I don’t know about you, but I am constantly wanting to change and rearrange what is hanging on my walls. Well actually I am constantly wanting to change and rearrange pretty much everything in my apartment, but that’s a story for another day. In order to satisfy my attention deficit design personality on a budget, I have DIY’ed the majority of the art in my apartment. While this may sound difficult, I assure you it is not. I have the hand eye coordination of a hippo with approximately 15 years of experience picking daisies in right field to back it up. In other words, if I can do it anyone can do it.
I will eventually get through all of the DIY art I have made, but I am going to dedicate a post to each one so as not to overwhelm you.
|"Listening to you talk about your DIY art is exhausting."|
We will start with the first DIY art I ever made, since I enjoy doing things in chronological order. I refer to this piece as "fabric-wrapped canvas" - the first installation in what will posthumously be referred to as my "beige period".

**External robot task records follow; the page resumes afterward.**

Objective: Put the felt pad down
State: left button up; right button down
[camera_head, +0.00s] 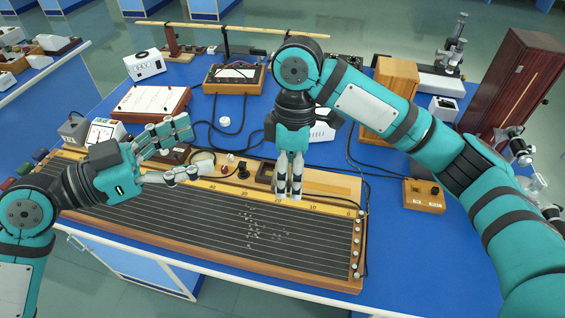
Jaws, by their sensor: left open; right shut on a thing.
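My right gripper (288,195) points straight down over the back edge of the long slatted wooden board (150,215). Its fingers are close together and shut on something. The felt pad cannot be made out clearly; what the fingers hold is hidden between them. Whether the fingertips touch the board I cannot tell. My left gripper (188,150) is open and empty, its fingers spread above the left back part of the board.
A small dark-inset wooden box (265,172) sits just left of my right gripper. Meters, a white device (145,65) and black cables crowd the blue bench (400,255) behind. A small wooden switch box (424,196) stands at right. The bench front right is clear.

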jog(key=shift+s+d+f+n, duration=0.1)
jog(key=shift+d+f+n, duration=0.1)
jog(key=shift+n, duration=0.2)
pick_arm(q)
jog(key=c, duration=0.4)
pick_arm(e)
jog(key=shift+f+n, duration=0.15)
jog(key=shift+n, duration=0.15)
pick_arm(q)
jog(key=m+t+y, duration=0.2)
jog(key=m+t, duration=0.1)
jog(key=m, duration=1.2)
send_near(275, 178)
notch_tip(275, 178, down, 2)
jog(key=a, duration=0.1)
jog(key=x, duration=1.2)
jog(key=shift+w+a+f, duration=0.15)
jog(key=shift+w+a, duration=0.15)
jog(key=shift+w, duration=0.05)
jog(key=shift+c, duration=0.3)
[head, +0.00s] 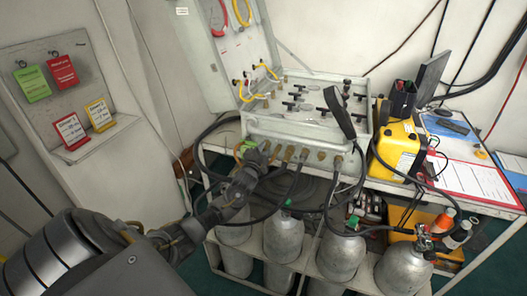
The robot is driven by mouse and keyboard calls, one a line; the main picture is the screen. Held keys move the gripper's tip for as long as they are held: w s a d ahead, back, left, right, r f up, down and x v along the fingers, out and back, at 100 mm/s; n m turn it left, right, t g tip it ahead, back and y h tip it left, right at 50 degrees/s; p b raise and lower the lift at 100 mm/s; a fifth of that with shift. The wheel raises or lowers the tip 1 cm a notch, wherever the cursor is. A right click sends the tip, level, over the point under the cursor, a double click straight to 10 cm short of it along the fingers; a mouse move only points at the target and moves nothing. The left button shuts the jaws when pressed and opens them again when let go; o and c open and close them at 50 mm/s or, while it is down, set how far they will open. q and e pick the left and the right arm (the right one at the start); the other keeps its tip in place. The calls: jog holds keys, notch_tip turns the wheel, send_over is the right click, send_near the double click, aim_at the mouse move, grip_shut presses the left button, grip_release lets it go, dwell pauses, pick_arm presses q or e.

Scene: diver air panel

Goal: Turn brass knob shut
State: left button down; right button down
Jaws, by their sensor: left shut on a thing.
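The grey air panel (300,127) stands on a white bench, with a row of brass fittings (305,155) along its lower front edge. My left gripper (260,151) reaches in from the lower left and is at the left end of this row. Its jaws are shut on the brass knob there, which the fingers mostly hide. A green and yellow piece (243,147) shows just left of the fingers. The knob's turn position cannot be made out. My right gripper is not in view.
Black hoses (290,192) hang from the panel front, near my left arm. Several grey cylinders (283,237) stand below the bench. A yellow case (398,149) and a clipboard (475,181) are on the right. A tag board (62,85) is on the left.

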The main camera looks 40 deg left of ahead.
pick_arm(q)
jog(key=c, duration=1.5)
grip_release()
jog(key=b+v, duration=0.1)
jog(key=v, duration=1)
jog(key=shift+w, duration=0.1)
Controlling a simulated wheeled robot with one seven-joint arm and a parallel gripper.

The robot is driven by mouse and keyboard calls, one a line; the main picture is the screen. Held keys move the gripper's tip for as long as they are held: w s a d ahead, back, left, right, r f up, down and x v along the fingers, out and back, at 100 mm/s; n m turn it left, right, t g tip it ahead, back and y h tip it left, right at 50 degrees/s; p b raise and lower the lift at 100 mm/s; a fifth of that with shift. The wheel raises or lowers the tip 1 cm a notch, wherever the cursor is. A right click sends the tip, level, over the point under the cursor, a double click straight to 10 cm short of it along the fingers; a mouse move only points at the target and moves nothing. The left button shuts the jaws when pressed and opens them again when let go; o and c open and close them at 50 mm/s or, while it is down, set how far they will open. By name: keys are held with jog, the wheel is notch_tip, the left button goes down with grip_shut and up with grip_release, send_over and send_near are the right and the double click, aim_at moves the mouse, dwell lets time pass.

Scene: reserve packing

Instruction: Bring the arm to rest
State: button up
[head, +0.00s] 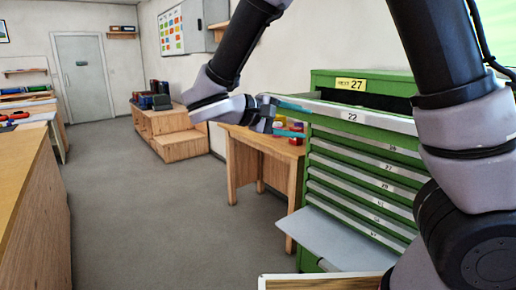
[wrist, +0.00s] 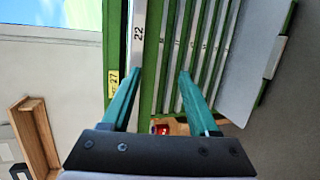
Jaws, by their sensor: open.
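My gripper (wrist: 158,72) is open, its two teal fingers spread apart with nothing held between them. In the head view my gripper (head: 290,106) is in front of the green drawer cabinet (head: 318,170), by the left end of the drawer front marked 22 (head: 375,123). In the wrist view that drawer front (wrist: 138,42) and the green cabinet face lie beyond the fingers. I cannot tell whether a finger touches the front. My arm reaches across the top and right of the head view and hides part of the cabinet.
Drawer 22 seems to stand out below the label 27 (head: 351,85). A grey panel (head: 340,240) juts out low from the cabinet. A wooden table (head: 262,145) with small coloured items stands beside it. A long bench (head: 25,190) is at left; open floor (head: 165,220) lies between.

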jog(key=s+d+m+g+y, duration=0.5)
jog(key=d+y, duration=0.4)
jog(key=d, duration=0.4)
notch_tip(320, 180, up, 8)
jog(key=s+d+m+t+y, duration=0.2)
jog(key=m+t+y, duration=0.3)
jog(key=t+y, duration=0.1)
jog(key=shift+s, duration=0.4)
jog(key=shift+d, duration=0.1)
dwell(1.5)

I made this canvas the year I finished undergrad and moved into my first
off-canvas off-campus apartment. The original version still hangs on my walls today, but I have definitely considered changing out the fabric more than a few times. Fortunately for me, as long as you buy cheap-ish fabric, it is easy and affordable to update this art at any time. I used this Marimekko fabric from Ikea (which was a leftover sample my mom had), but you can also find cheap fabrics at Spoonflower, fabric.com, or the sale bins of any local fabric store (Joann, Hancock, Calico Corners, etc.). Just make sure you get something with a big repeat if you are doing a large canvas. Small-scale patterns will be too overwhelming on a bigger piece.

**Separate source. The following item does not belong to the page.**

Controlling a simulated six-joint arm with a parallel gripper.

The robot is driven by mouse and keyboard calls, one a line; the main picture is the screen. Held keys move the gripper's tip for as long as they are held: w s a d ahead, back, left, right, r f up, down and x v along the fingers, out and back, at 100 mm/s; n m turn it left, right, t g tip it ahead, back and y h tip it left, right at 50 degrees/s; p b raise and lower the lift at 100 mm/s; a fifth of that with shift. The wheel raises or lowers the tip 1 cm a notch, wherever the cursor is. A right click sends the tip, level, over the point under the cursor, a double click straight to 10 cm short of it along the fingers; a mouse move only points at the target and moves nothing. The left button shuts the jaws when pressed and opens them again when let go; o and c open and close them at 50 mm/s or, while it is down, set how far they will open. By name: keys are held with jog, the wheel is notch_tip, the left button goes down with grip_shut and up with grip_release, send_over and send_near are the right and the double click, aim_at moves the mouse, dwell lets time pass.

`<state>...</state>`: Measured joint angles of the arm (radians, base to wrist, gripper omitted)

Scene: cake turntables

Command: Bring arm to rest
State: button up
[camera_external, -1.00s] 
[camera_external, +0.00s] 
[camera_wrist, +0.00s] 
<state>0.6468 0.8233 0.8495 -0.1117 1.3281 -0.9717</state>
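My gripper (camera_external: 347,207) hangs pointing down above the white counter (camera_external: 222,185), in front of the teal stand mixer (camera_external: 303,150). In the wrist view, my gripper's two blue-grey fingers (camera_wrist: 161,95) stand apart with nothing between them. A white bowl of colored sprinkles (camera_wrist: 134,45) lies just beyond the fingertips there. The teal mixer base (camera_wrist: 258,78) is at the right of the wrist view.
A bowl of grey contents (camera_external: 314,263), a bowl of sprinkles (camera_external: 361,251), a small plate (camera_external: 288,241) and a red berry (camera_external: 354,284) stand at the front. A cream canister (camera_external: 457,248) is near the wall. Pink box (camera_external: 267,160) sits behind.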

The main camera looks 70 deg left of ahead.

Here are some examples of fabrics that I think would work well. Click on the titles below the pictures for links to purchase.
And here are the highly-complex instructions.
DIY Fabric-Wrapped Canvas
Enough fabric to cover the canvas
1. Arrange fabric on canvas with a slight overlap on each of the four sides
2. Use staple gun to secure fabric to wood frame of canvas on all four sides, wrapping the corners like you would wrap a present
That's it! Two measly steps. I will be back soon with instructions on how to create the abstract piece below, which I painted over the holiday break for around $20. So. Freakin. Easy.
Side note: I apologize for the heinously lit pictures of my 2 pieces of art. I took them in the evening sans natural lighting. I promise the real things are much better looking! Por ejemplo, here is a better pic of the abstract art as displayed on my mantle in the daytime.
Have you made any DIY art recently? Bought anything exciting to adorn your walls?